* WHAT YOU NEED TO DO *
Report all lines holding "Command".

(Entries from a robot dataset)
= = =

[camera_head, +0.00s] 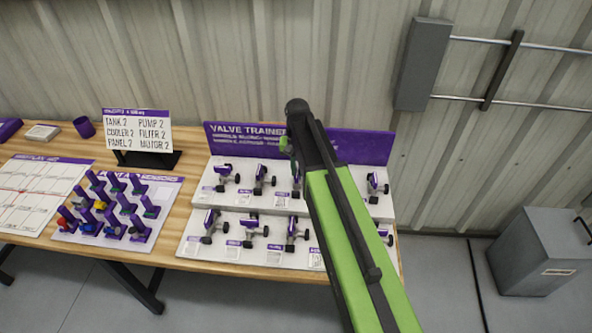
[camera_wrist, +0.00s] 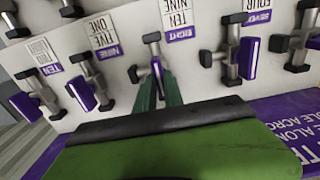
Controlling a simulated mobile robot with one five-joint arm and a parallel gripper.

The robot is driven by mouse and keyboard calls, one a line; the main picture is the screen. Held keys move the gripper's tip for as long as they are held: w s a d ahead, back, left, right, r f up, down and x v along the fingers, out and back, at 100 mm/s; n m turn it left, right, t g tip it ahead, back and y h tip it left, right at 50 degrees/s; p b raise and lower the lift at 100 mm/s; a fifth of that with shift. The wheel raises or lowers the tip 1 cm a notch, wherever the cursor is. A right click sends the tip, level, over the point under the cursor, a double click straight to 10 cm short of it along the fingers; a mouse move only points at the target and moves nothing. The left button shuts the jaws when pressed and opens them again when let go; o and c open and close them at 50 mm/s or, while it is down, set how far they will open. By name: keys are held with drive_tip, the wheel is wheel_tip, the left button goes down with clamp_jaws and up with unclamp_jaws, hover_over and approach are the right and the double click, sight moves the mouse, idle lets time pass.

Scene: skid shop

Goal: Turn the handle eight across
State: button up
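Valve eight (camera_wrist: 151,48) is in the middle of the wrist view, with its purple label "EIGHT" (camera_wrist: 179,35) beside it. Its small purple handle (camera_wrist: 157,75) stands narrow and upright in that picture, roughly along the valve's pipe. My gripper (camera_wrist: 158,85) has its two dark green fingers on either side of this handle. I cannot tell whether they touch or grip it. In the head view my green arm reaches over the valve trainer board (camera_head: 228,206), and my wrist hides part of the back row.
Neighbouring valves stand close on both sides, one by the label "SEVEN" (camera_wrist: 232,60) and one by "NINE" (camera_wrist: 92,75). The board's purple back panel (camera_head: 362,146) rises behind. A wooden table (camera_head: 186,215) holds a peg board (camera_head: 72,231) and a sign (camera_head: 138,130).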

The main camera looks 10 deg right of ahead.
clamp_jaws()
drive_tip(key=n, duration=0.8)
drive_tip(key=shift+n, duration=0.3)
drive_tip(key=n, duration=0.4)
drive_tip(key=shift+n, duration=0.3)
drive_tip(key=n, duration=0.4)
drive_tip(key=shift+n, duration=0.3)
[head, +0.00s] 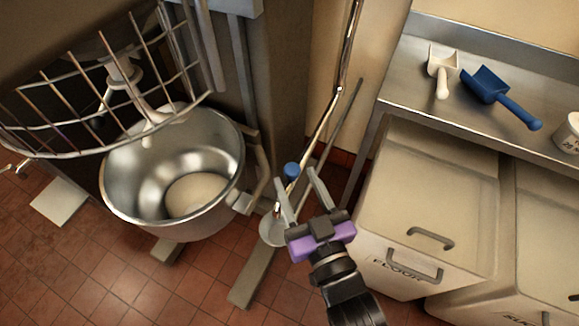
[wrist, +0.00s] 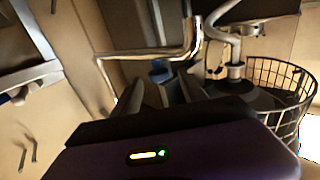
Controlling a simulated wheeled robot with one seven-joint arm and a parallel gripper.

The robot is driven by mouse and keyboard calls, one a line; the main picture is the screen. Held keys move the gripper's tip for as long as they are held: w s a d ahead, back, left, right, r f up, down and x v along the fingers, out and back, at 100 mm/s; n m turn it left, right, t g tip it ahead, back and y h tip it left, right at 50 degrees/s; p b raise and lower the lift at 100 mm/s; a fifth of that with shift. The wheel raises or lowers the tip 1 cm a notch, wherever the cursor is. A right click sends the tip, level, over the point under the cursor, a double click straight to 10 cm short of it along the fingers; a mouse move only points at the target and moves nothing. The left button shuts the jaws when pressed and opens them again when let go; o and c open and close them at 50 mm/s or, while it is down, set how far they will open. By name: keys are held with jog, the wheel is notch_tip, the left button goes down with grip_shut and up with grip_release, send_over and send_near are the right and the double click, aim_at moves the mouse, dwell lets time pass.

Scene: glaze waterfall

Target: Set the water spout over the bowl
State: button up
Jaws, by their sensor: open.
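The bowl (head: 225,150) is a large steel mixer bowl at the left of the head view, with pale contents at its bottom. The water spout (head: 322,128) is a thin metal pipe that comes down from the wall and angles toward a blue knob (head: 291,170), to the right of the bowl and not over it. My gripper (head: 296,181) is open, with its fingers either side of the knob in the picture; I cannot tell whether they touch it. In the wrist view the knob (wrist: 160,72) shows just past the fingers, below the bent pipe (wrist: 140,56). The fingers partly hide the spout's lower end.
The mixer's wire guard (head: 60,105) overhangs the bowl's left and back. A flour bin (head: 425,190) stands close to my arm's right. A steel counter (head: 400,75) holds a white scoop (head: 441,70) and a blue scoop (head: 500,97). Tiled floor (head: 205,285) is clear in front.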

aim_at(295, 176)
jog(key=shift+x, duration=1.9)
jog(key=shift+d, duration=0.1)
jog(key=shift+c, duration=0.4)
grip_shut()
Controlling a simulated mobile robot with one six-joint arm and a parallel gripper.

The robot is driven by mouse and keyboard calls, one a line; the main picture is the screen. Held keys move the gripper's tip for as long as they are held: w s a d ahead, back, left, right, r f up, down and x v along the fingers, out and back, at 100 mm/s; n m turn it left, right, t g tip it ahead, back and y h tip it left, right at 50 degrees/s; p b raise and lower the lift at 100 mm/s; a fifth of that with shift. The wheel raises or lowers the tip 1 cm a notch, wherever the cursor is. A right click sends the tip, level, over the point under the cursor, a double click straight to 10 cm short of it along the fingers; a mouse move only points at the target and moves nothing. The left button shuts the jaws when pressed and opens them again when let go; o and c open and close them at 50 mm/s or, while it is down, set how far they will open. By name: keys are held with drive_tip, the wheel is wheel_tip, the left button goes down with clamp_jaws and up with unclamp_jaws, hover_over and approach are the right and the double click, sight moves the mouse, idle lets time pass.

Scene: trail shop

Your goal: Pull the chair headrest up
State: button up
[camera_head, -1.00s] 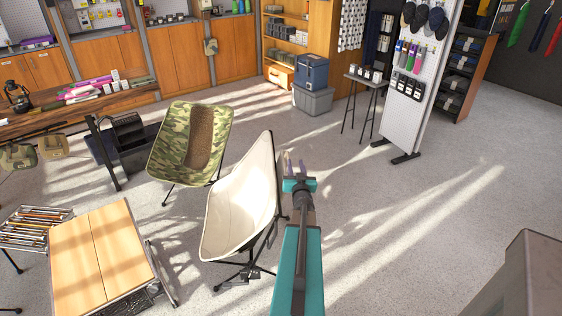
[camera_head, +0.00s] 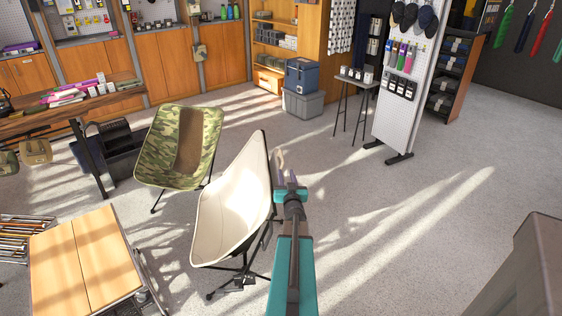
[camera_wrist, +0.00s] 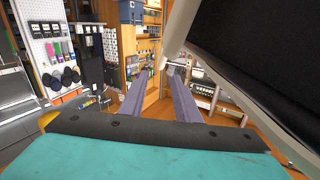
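A cream chair (camera_head: 228,215) with a tall pointed back and dark legs stands on the floor in the middle of the head view. My gripper (camera_head: 279,160) is just right of the upper part of its back; I see no clear contact. In the wrist view, my gripper (camera_wrist: 158,77) has its two purple-grey fingers apart with nothing between them. The pale edge (camera_wrist: 182,25) and dark rear (camera_wrist: 262,40) of what looks like the chair's back fill the upper right, beside the fingers. I cannot make out a separate headrest.
A camouflage chair (camera_head: 160,155) stands behind and left of the cream one. A wooden-topped table (camera_head: 90,262) is at the lower left. A white pegboard stand (camera_head: 390,125) and a small table (camera_head: 355,80) are at the back right.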

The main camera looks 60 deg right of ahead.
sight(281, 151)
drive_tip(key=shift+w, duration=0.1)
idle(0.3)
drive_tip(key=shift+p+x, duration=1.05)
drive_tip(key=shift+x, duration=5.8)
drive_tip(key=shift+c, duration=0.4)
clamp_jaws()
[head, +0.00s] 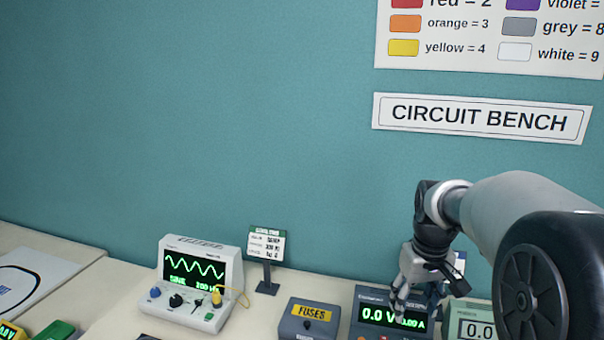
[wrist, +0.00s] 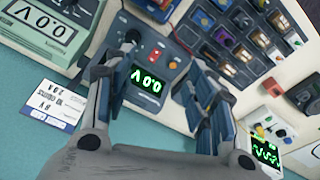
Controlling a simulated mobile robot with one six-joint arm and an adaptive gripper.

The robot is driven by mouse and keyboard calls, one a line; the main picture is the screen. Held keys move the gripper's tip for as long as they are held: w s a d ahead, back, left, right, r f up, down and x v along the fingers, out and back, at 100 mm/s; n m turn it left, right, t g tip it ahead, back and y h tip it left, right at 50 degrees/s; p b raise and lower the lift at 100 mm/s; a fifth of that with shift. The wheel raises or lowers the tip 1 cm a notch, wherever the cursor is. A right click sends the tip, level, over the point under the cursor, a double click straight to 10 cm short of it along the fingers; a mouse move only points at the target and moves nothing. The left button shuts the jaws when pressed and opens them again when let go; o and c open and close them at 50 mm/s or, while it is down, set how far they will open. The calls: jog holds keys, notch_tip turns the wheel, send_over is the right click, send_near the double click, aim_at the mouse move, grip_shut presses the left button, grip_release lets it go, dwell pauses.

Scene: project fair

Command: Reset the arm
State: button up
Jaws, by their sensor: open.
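My gripper (head: 428,288) is at the right of the head view, pointing down over the bench in front of a dark power supply (head: 368,326). It hides part of that unit's green display. In the wrist view my gripper (wrist: 162,58) has its two fingers apart with nothing held between them. The power supply (wrist: 152,68), reading 0.0 V, shows between and beyond the fingers. I cannot tell how far above it the fingertips are.
A grey FUSES box (head: 308,318), an oscilloscope (head: 200,285) and a small sign stand (head: 267,250) are left of my gripper. A pale green meter (head: 470,318) is close on the right. A component tray (wrist: 235,40) shows in the wrist view. The teal wall (head: 200,120) rises behind.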

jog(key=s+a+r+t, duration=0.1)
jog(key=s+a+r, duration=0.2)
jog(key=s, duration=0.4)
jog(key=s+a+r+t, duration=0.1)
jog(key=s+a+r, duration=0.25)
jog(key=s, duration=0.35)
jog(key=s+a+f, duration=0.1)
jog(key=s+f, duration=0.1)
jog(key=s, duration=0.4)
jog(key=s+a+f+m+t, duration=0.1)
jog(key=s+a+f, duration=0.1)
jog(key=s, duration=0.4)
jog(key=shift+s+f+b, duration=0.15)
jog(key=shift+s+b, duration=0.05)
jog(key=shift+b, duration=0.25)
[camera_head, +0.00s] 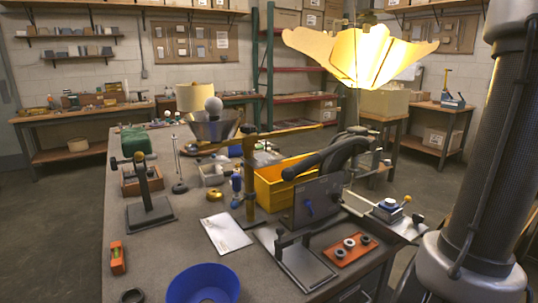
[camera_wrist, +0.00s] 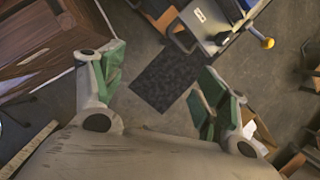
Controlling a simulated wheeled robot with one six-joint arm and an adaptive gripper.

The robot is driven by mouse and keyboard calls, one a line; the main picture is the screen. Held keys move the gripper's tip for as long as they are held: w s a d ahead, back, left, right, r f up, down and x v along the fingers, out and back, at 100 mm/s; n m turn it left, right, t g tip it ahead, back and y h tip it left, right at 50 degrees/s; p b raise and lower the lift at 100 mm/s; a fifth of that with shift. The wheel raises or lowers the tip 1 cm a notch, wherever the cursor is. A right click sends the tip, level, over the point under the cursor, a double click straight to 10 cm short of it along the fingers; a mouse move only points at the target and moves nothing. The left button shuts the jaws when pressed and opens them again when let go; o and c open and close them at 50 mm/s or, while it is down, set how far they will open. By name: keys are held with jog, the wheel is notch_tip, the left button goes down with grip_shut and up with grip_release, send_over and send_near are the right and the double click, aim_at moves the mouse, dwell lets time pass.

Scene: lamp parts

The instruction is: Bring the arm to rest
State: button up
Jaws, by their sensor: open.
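My gripper (camera_wrist: 163,88) shows in the wrist view, its two green-padded fingers spread wide with nothing between them. It hangs over open floor (camera_wrist: 200,45), with a dark mat (camera_wrist: 163,80) far below and between the fingers. In the head view, a thick grey link of my arm (camera_head: 490,150) stands upright along the right edge. The gripper itself does not show in the head view.
A crowded workbench (camera_head: 150,225) fills the head view's middle, with a blue bowl (camera_head: 203,285), a yellow bin (camera_head: 275,190) and a black-handled machine (camera_head: 318,200). A lit, panelled lampshade (camera_head: 360,55) hangs above it. Floor lies open at left.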

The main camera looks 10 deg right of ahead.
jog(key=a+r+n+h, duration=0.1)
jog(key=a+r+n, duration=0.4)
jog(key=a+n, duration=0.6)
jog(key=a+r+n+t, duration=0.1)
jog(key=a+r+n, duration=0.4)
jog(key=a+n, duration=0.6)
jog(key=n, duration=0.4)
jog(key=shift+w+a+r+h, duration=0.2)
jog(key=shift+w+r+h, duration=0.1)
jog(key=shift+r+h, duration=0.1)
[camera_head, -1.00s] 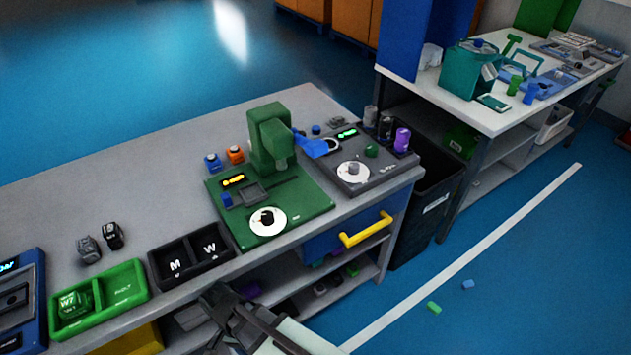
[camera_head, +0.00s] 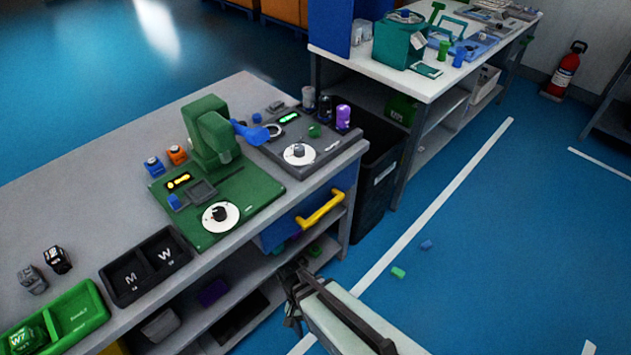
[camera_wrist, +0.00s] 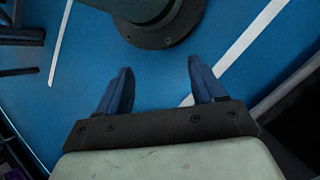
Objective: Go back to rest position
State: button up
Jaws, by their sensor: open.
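My gripper (camera_wrist: 162,88) shows in the wrist view with its two dark blue fingers spread wide apart and nothing between them. Below the fingers are the floor and my own round dark base. In the head view my arm reaches in at the bottom, in front of the workbench (camera_head: 62,172), over the floor. The gripper's fingertips are hard to make out there. It touches nothing that I can see.
On the bench stand a green press machine (camera_head: 212,135), a dark dial unit (camera_head: 325,150), a black M/W tray (camera_head: 125,288) and a green bin (camera_head: 82,312). A yellow handle (camera_head: 320,210) juts from the bench front. Small green (camera_head: 398,272) and blue (camera_head: 426,245) blocks lie on the floor.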

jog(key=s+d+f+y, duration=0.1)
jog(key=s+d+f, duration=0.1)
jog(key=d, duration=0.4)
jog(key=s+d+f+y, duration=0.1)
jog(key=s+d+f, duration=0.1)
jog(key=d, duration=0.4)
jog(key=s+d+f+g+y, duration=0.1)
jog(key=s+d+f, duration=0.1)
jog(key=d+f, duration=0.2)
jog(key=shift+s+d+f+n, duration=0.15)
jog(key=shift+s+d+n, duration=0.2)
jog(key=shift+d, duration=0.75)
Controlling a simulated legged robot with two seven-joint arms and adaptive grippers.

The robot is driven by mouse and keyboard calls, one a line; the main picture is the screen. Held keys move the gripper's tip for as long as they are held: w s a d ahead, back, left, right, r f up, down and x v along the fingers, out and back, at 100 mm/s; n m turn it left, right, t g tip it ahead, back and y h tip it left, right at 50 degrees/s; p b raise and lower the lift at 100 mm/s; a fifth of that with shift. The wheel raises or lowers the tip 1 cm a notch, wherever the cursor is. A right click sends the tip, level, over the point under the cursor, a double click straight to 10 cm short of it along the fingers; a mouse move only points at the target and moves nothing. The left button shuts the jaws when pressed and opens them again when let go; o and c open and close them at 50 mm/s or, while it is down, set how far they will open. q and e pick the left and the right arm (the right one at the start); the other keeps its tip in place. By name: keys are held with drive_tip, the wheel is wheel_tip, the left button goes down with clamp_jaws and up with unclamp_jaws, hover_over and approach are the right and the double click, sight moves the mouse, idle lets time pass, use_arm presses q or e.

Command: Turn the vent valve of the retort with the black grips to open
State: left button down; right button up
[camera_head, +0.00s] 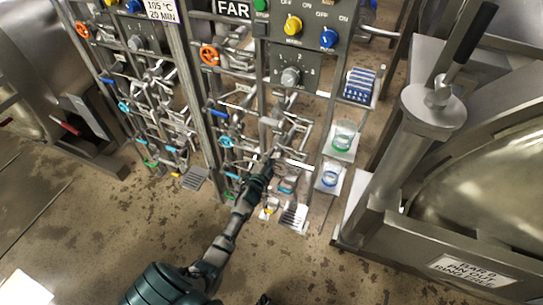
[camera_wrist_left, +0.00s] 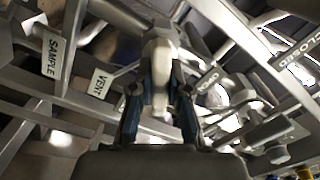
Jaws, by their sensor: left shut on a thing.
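My left gripper (camera_head: 266,172) reaches into the pipework of the middle valve stand, under the panel marked FAR. In the left wrist view my left gripper (camera_wrist_left: 160,105) is shut on a pale, rounded valve handle (camera_wrist_left: 162,62) between its two fingers. A VENT label (camera_wrist_left: 100,82) is just left of this handle, and a SAMPLE label (camera_wrist_left: 52,54) is farther left. OPEN (camera_wrist_left: 207,80) and CLOSED (camera_wrist_left: 298,48) labels are to its right. The fingers and arm hide the handle in the head view. A retort (camera_head: 475,190) with a black grip (camera_head: 468,32) stands at the right. My right gripper is not in view.
Pipes with orange (camera_head: 209,55) and blue (camera_head: 226,142) handles crowd around the gripper. Shelves with a green-ringed glass vessel (camera_head: 343,136) and a blue-ringed one (camera_head: 330,177) are to its right. Another valve stand (camera_head: 150,100) is at the left. The floor in front is open.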

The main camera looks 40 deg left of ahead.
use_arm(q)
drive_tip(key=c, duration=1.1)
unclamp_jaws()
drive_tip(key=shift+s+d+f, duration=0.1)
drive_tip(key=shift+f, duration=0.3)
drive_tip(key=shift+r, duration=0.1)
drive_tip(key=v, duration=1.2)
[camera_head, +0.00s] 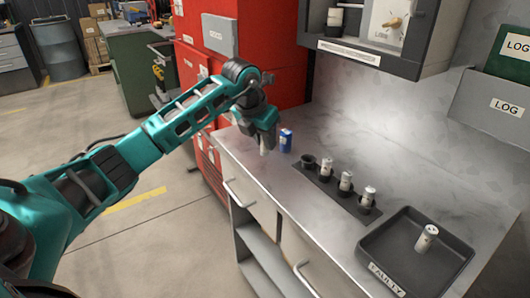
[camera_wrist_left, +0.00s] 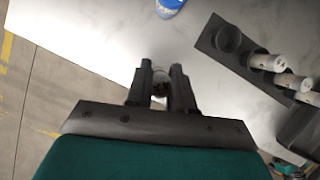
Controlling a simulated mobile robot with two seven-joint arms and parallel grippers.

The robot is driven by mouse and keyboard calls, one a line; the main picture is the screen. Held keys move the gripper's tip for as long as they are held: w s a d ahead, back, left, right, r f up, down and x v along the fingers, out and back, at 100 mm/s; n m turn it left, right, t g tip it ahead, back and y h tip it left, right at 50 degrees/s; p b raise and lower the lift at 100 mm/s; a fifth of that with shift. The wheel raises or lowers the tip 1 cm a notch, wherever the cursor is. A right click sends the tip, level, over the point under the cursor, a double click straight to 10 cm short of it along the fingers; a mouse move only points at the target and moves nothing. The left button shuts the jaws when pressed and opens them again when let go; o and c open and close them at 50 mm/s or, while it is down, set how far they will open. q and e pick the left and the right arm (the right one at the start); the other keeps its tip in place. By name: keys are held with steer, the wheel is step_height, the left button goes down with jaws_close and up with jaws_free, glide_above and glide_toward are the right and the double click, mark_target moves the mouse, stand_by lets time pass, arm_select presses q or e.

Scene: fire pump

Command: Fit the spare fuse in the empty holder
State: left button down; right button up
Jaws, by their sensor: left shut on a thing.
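My left gripper (camera_head: 264,133) is shut on a pale fuse (camera_head: 264,147), held near the bench's left edge. Mostly hidden by the fingers, the fuse also shows between the fingertips of the left gripper (camera_wrist_left: 161,80) in the left wrist view. The empty holder (camera_head: 308,161) is a dark round cup at the far left end of a black holder strip, right of the gripper and apart from it. It also shows in the left wrist view (camera_wrist_left: 229,38). White fuses (camera_head: 346,181) stand in the other holders.
A blue can (camera_head: 286,140) stands between the gripper and the holder strip. A black tray (camera_head: 455,270) labelled FAULTY holds one fuse (camera_head: 426,238). A grey wall cabinet (camera_head: 370,55) hangs above the bench. A red cabinet (camera_head: 285,60) stands behind. Bare metal bench lies behind the strip.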

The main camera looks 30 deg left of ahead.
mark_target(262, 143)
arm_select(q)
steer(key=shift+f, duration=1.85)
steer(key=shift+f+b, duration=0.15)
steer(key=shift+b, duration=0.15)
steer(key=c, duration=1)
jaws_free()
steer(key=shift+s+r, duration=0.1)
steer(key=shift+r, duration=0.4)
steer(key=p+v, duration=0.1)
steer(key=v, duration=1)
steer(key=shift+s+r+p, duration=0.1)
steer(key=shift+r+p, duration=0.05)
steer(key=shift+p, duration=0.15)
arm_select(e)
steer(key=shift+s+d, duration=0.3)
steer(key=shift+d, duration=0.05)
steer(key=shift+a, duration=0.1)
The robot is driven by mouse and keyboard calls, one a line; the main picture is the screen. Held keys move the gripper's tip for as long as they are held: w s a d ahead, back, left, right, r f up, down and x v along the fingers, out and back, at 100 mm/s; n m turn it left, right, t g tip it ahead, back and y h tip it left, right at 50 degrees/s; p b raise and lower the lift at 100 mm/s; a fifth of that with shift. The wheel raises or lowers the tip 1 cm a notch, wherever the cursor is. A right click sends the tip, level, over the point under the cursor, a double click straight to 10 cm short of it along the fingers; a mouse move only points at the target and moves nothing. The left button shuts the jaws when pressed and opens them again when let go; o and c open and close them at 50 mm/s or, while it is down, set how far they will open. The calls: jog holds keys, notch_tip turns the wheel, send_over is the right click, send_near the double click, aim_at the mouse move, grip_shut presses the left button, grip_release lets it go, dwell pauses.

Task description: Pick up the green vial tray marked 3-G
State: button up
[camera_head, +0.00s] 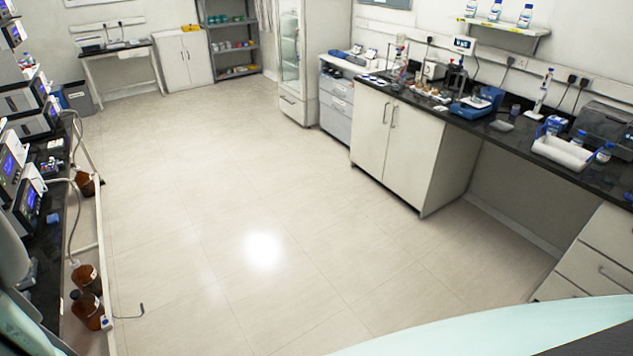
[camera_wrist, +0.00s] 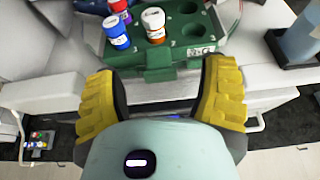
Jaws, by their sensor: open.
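The green vial tray (camera_wrist: 178,48) is at the top middle of the wrist view. A small label sits on its right front; I read it as 3-G, though it is tiny. A blue vial with a white cap (camera_wrist: 117,32) and an orange vial with a white cap (camera_wrist: 154,25) stand in it, with another red-capped vial partly cut off behind. Empty wells show on its right. My gripper (camera_wrist: 163,85) is open, its yellow fingers spread on either side of the tray's front tab, with a gap between them. I cannot make out this tray in the head view.
White instrument housings flank the tray. A blue bottle-like object (camera_wrist: 302,36) stands at right. Another small rack with coloured caps (camera_wrist: 40,140) shows at lower left. In the head view, brown bottles (camera_head: 87,308) stand by the left bench; the middle floor (camera_head: 215,200) is clear.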

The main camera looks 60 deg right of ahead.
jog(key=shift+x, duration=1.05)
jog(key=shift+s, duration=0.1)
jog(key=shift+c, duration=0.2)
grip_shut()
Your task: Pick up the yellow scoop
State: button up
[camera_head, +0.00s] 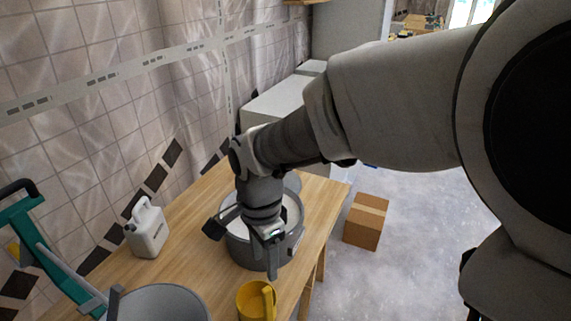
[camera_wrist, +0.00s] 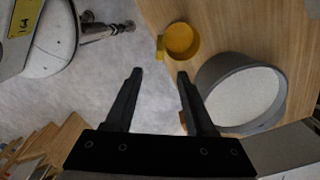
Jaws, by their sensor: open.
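The yellow scoop (camera_head: 256,301) stands on the wooden table near the bottom of the head view, its handle on the right side. It also shows in the wrist view (camera_wrist: 182,41) near the table edge, with its handle toward the left. My gripper (camera_head: 272,262) is open and empty, pointing down in front of the grey pot in the head view. In the wrist view the two fingers (camera_wrist: 160,72) are apart, with nothing between them. The scoop lies beyond the fingertips, ahead of the right finger and not touching it.
A grey pot with pale contents (camera_head: 241,249) stands on the wooden table (camera_head: 205,196). A white jug (camera_head: 147,230) and a grey bucket (camera_head: 160,300) are to its left. A cardboard box (camera_head: 366,221) sits on the floor to the right. A tiled wall borders the table.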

= = =

* ANSWER TO THE PROBLEM *
Command: Reset the arm
Command: Turn the vent valve of the retort with the black grips to open
Command: Fit the spare fuse in the empty holder

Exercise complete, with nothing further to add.